Vaughn Grissom, 2B, Atlanta Braves:
Earlier this year, the Braves called up one of their prospects, Michael Harris II, directly from AA and, putting it mildly, that has worked out very well. Now, another star prospect in the organization is making the jump directly from AA as Vaughn Grissom gets the call to replace the injured Ozzie Albies and Orlando Arcia. Grissom is an exciting young prospect that has performed well across both A+ and AA in 2022, posting a line of: .324/.405/.494 with 14 HR/72 R/67 RBI/27 SB in 96 games . . . eyebrows appropriately raised. And it didn’t take long for Grissom to turn heads at the major league level, as he went 3-7 with a HR, 3 R, 2 RBI, and a SB in his two games. It is hard to know how rookies will fare when they make the jump to the show, especially from AA, but Grissom certainly seems to have the tools to succeed even if the 21 year old doesn’t do it this year. There is also the question of where and whether Grissom plays when Ozzie Albies returns to the Braves, which may happen later this month. For now, grab Grissom in deep leagues and see how he performs in the short run.

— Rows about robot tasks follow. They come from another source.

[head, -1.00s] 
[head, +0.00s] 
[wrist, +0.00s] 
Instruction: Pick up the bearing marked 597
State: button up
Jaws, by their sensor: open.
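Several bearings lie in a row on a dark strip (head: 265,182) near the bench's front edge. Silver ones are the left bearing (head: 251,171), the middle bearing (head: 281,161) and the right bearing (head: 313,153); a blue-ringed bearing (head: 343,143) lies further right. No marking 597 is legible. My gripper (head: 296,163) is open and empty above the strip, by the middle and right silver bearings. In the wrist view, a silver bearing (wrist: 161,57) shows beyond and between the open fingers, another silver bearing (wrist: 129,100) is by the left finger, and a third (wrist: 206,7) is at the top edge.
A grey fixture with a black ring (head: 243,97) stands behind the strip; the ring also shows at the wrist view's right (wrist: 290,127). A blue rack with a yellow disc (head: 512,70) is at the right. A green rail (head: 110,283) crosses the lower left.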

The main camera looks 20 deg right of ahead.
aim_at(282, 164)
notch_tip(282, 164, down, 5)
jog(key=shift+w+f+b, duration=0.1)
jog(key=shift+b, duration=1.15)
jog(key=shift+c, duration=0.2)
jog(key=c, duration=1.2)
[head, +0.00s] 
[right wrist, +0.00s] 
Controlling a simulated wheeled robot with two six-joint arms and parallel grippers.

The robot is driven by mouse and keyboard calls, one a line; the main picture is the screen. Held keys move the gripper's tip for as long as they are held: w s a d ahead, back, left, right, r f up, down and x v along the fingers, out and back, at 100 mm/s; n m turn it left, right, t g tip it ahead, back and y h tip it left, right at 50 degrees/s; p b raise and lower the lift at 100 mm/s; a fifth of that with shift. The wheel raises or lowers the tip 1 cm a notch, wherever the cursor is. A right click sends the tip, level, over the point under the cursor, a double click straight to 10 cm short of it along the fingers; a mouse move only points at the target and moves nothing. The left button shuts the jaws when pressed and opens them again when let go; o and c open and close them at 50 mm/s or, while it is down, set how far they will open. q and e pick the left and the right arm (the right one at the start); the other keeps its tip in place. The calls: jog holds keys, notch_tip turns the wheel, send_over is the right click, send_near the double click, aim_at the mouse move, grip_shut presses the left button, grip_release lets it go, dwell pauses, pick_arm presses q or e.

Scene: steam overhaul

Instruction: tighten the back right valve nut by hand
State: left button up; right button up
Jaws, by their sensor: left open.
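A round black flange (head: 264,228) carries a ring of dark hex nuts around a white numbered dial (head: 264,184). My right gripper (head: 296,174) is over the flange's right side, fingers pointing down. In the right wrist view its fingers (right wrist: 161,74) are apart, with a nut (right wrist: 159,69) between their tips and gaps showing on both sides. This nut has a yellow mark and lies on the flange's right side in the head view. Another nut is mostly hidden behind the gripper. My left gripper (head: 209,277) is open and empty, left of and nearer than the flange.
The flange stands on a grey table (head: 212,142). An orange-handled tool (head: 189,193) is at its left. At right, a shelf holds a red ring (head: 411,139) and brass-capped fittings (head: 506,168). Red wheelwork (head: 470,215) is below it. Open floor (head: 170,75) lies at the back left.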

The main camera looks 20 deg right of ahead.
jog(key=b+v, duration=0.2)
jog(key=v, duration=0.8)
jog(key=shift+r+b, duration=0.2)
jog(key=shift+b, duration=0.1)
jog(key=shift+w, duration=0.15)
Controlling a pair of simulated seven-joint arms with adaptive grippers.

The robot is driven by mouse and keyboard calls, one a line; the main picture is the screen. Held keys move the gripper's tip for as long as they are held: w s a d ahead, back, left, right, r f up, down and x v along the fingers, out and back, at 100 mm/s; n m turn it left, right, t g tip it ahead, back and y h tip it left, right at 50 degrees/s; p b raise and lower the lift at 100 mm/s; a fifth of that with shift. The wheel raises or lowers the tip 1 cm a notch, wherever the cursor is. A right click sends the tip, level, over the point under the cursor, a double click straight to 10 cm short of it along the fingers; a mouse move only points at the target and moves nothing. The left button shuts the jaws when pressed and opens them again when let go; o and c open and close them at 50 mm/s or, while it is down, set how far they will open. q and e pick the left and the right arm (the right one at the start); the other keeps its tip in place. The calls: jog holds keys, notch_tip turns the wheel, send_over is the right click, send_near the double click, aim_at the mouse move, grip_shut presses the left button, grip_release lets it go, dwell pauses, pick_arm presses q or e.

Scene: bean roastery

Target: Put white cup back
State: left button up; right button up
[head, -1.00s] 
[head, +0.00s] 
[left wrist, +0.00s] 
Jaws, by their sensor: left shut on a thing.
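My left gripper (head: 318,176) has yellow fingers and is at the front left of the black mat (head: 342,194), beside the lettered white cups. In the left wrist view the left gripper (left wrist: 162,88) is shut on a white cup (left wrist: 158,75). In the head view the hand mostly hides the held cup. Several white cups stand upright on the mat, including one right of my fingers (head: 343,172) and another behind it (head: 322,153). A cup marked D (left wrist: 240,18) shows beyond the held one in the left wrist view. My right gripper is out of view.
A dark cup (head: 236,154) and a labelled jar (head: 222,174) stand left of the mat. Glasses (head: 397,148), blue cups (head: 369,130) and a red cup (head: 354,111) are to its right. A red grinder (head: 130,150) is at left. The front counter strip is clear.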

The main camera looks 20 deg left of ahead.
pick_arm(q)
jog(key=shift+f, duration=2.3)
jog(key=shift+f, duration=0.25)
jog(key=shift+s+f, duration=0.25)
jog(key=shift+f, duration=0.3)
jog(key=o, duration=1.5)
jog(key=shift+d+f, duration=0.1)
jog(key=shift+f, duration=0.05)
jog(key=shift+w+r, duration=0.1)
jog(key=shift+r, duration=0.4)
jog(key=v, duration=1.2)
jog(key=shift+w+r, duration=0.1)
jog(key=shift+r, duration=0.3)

Paul DeJong, SS, St. Louis Cardinals:
If you look at just his season-long numbers, there is no reason you would want to add Paul DeJong, even in deeper leagues – I mean, a .188 batting average and sub .300 on base – disgusting. But DeJong was truly abysmal to start the year (he was sent down to the minors) and that is an anchor around the neck of his stats. In truth, DeJong’s minor league numbers were very good (17 HR and 54 RBI in 51 G) and he has been red hot since returning to the Cardinals: .300/.396/.725 with 4 HR/8 R/13 RBI (95 mph avg. EV!) in 12 games. This is a high risk/high reward pick-up, but in deeper leagues, you have to move quickly when someone is swinging the stick like DeJong is at the moment. He can’t stay this hot forever, but if DeJong can maintain production anywhere close, he will be a fantasy asset for your squad down the stretch.

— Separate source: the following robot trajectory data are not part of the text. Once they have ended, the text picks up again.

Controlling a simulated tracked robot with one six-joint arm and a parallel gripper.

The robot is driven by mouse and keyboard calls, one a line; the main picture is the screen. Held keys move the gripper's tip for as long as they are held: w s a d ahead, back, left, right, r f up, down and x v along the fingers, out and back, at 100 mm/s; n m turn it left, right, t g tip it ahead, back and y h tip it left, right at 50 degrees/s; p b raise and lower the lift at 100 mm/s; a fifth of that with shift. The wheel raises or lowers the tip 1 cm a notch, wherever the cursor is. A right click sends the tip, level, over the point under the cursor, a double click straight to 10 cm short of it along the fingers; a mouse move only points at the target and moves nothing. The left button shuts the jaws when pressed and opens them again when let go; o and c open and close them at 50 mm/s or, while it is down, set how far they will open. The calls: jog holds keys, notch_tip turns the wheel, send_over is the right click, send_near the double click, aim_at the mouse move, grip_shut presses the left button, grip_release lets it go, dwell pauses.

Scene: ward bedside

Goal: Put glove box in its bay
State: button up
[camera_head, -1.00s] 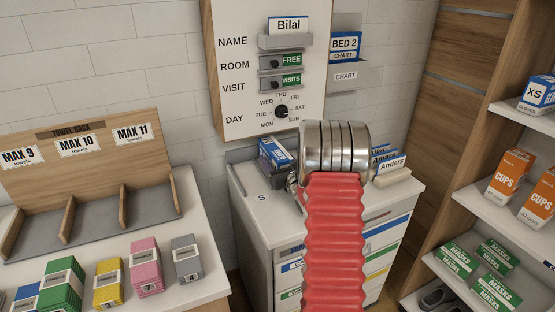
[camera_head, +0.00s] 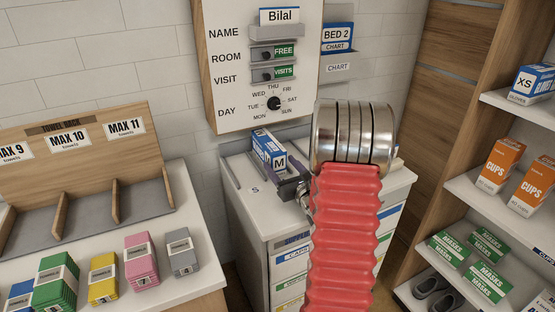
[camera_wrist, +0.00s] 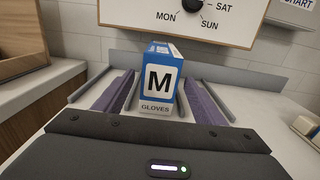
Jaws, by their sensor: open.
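The glove box (camera_wrist: 158,80), blue and white with a large M, stands upright on the cabinet top in the wrist view. In the head view the glove box (camera_head: 270,150) is at the back left of the cabinet top, its M end showing. My gripper (camera_wrist: 156,76) is open, with one purple finger on each side of the box and a visible gap at its near end. In the head view my gripper (camera_head: 287,187) is partly hidden by my arm. Low grey rails (camera_wrist: 87,86) flank the box, with a grey wall behind it.
An S label (camera_head: 255,190) marks bare cabinet top left of the gripper. The day board (camera_head: 262,70) hangs just behind. A towel rack (camera_head: 85,175) stands on the left counter. Shelves with an XS glove box (camera_head: 532,84) and cups boxes (camera_head: 498,166) are at the right.

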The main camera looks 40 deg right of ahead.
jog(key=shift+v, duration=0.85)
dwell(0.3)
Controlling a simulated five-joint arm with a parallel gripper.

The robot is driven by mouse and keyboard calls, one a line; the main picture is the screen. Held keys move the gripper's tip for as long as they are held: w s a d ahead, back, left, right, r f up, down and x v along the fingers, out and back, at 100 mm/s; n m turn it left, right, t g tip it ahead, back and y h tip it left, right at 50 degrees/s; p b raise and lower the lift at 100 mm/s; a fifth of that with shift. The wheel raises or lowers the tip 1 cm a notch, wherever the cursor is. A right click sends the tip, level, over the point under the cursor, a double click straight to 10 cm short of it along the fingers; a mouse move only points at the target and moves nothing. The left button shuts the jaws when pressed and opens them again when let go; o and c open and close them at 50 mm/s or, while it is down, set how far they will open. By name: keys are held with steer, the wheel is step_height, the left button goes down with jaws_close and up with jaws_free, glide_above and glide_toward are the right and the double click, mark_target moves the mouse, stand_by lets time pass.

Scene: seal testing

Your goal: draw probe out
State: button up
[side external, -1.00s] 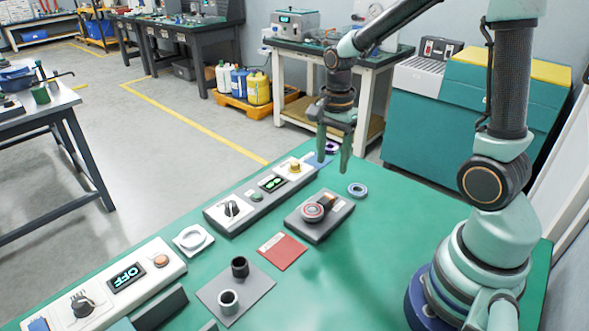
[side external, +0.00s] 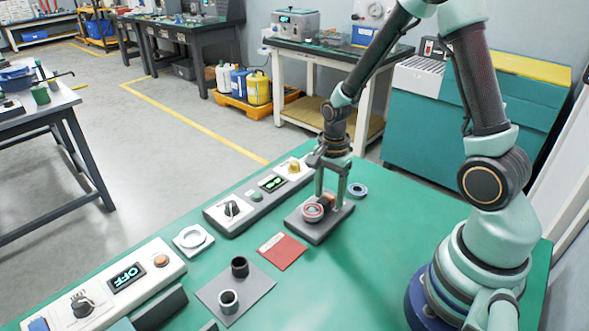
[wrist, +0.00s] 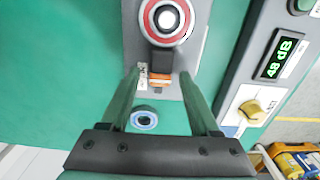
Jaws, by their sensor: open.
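A grey block (side external: 320,228) on the green bench carries a red-and-silver ring fitting (side external: 313,211), which also shows at the top of the wrist view (wrist: 168,17). Beside the ring sits a dark piece with an orange end (wrist: 160,76), probably the probe. My gripper (side external: 330,200) is open and points down at the block. In the wrist view its fingers (wrist: 158,76) stand on either side of the orange end, with gaps visible. In the side view the near finger partly hides this piece. I cannot tell how far down the fingers reach.
A blue ring (side external: 357,190) lies behind the block. A long grey control box (side external: 255,203) with a lit display runs to the left. A red card (side external: 282,251) and a grey mat (side external: 254,291) with two small cylinders lie in front. Bench right of the block is clear.

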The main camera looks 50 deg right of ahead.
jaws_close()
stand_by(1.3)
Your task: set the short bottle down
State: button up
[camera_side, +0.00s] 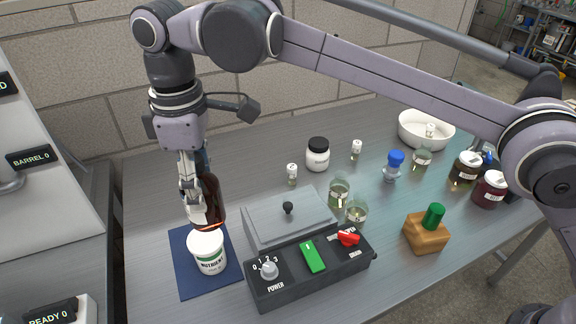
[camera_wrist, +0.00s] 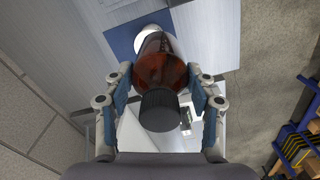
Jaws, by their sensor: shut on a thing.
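My gripper (camera_side: 194,203) is shut on a short brown bottle (camera_side: 213,203). The bottle is nearly upright, its base low over or just behind a white tub labelled NUTRIENT (camera_side: 208,253); I cannot tell whether they touch. The fingers and wrist hide its upper part in the side view. In the wrist view the bottle (camera_wrist: 160,71) is between both fingers, with its black cap (camera_wrist: 160,111) towards the camera. A blue mat (camera_side: 190,278) lies under the tub and shows past the bottle in the wrist view (camera_wrist: 122,38).
A grey control box (camera_side: 272,290) with a knob, green switch and red lever stands right of the mat, with a lidded grey unit (camera_side: 285,219) behind it. A black-capped white jar (camera_side: 317,156), small vials and glassware stand farther back. A wooden block (camera_side: 425,236) is at right.

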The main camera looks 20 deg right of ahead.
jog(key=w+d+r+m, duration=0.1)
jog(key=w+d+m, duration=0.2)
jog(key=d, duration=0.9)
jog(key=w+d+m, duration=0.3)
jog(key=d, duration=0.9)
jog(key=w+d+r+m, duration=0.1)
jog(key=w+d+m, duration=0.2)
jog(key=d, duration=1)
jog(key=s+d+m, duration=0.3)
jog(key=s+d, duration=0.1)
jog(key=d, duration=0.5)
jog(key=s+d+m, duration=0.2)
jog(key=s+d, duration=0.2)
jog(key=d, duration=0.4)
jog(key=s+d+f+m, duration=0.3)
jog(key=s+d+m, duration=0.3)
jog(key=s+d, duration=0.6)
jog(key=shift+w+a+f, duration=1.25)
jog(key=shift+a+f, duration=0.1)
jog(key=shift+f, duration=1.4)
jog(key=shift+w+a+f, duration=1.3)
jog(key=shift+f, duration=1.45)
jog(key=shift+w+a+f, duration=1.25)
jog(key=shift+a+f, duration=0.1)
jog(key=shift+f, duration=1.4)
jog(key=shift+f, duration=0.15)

Elehuris Montero, 3B, Colorado Rockies:
Another rookie to burst on the scene recently is the Rockies Elehuris Montero. Anyone that plays for the Rockies is worth a second look given the numbers that get put up in Colorado, but Montero’s minor league numbers are intriguing for any rookie. Across 2021 and 2022 in AAA, Montero compiled a line of .296/.378/.529 with 20 HR/66 R/69 RBI/4 SBs in 92 games. Add to that good plate discipline at AAA (9% BB% and 20% K%) and you have the potential for success at the major league level, and he has showed it recently. Since his return to the show on August 2nd, Montero has been slugging, hitting .368/.385/.579 with 5 2B/1 HR/5 R/6 RBI in 10 games (with a hit in every game). Rookies are hit or miss, but the profile looks good and there is always a path to success for Rockies in fantasy. Montero is worth a shot in deeper leagues to see if he can stay on a roll.

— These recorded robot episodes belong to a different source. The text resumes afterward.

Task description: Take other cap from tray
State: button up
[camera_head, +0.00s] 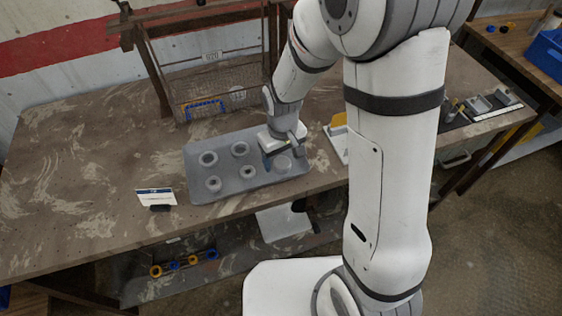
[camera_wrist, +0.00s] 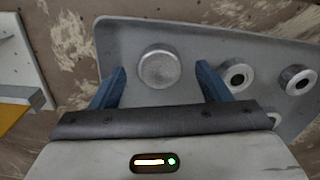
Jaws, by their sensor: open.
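The grey tray (camera_head: 225,188) lies flat on the workbench and holds several round grey pieces. A solid round cap (camera_wrist: 159,69) sits on the tray in the wrist view, between and beyond my two blue fingertips. In the head view this cap (camera_head: 283,163) shows just under my gripper (camera_head: 282,155). My gripper is open and empty above the tray's right part; its fingertips also show in the wrist view (camera_wrist: 160,82). Ring-shaped pieces with dark holes, such as one ring (camera_wrist: 238,75), sit to the right of the fingers in the wrist view.
A wire rack (camera_head: 210,90) stands behind the tray. A white and yellow fixture (camera_head: 338,138) is right of the tray. A small sign (camera_head: 156,197) stands at the left front. The bench's left side (camera_head: 80,170) is mostly clear.

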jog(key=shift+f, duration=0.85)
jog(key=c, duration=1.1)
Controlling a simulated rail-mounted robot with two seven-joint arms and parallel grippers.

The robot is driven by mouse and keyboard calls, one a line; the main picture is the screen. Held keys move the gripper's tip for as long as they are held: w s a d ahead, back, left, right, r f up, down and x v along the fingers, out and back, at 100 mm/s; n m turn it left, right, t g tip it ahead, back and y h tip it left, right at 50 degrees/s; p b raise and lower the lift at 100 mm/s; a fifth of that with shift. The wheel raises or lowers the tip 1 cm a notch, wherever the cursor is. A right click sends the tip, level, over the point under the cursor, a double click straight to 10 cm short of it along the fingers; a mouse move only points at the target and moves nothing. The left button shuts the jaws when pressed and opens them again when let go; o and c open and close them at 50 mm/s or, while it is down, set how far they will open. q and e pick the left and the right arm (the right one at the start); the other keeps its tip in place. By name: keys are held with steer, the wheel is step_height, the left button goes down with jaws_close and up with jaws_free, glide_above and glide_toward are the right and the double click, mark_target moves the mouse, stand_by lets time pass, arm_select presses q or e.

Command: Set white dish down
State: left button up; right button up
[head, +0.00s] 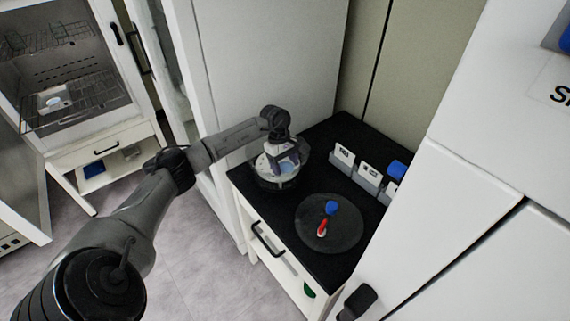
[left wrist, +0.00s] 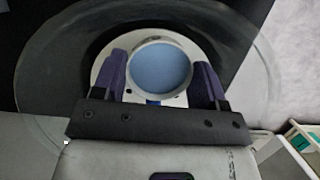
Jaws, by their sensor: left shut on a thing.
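The white dish (left wrist: 161,71) is round with a blue inside. In the left wrist view it sits between the two purple fingers of my left gripper (left wrist: 162,80), which is shut on it. In the head view my left gripper (head: 288,160) points down into a clear round glass bowl (head: 277,181) on the black counter. The bowl's wide rim (left wrist: 36,75) surrounds the dish in the left wrist view. A white round plate shows beneath the dish; I cannot tell whether they touch. My right gripper is not in view.
Labelled holders (head: 368,175) stand along the back. A tall white cabinet (head: 262,60) rises behind the bowl. An open chamber (head: 60,60) with wire shelves is at left.

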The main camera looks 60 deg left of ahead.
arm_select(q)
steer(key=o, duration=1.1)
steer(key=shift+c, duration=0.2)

Edward Cabrera, SP, Miami Marlins:
The Marlins young impact pitcher Edward Cabrera is back from the IL and is, once again, turning heads. If you can look past his control issues (which will cause heartburn), Cabrera is one of the more exciting and electric young arms in the game. And the numbers make the case – so far this season, Cabrera has started 5 games and generated a line of: 26.1 IP, 13 H, 6 ER ,14 BB, 29 Ks, 2.05 ERA (3.84 FIP), 1.03 WHIP. Yes, I told you the walks would generate some heartburn but the stuff is undeniable, I mean, just 13 hits allowed in 26 innings? And 29Ks as well? That’s legit and a testament to the deep arsenal that Cabrera employs, throwing 5 different pitches (4 at least 16% of the time) that keep hitters off balance and get results – four of his pitches have a whiff rate in excess of 33.3%! The team context here is clearly suboptimal (okay, awful), but Cabrera has an arm to dream on and definitely worth a flyer in deep leagues. That said, he is high risk/high reward because there will be gem starts and a few duds as well with that high walk rate. So far, Cabrera has been the beneficiary of a very low BABIP (just .186), which is unsustainable. Bet on the talent but know that this potential ace in the making needs more cook time and is not fully baked yet.
Justin Steele, SP, Chicago Cubs:
Justin Steele has been quietly very good over the past 2+ months and the fantasy community is not giving him enough respect for the changes he made in season. During the first two months of the year, Steele was not effective, posting a 5.40 ERA through May 31st.Some of this was bad fortune (see his .342 BABIP and 59% LOB%), but much of it was earned given the very high 5.18 BB/9 rate. But since June 1st, Steele has found his control, dropping his BB/9 from 5.18 to just 2.92 . . . an amazing turnaround in season. And over that time, Steele has produced the following line: 3-2, 61.2 IP, 60 H, 17 ER, 20 BB, 60Ks, 2.48 ERA (3.35 FIP), and a 1.30 WHIP. One of our blind spots in the fantasy community is, after a player’s poor start to the year, failing to recognize legitimate changes in season that have led to better results and this is true in Steele’s case. While he isn’t an ace, Steele has shown that he can be a reliable starter in deeper leagues and I wouldn’t hesitate to swap him into my roster for a struggling starter or middling reliever (depending on team needs of course).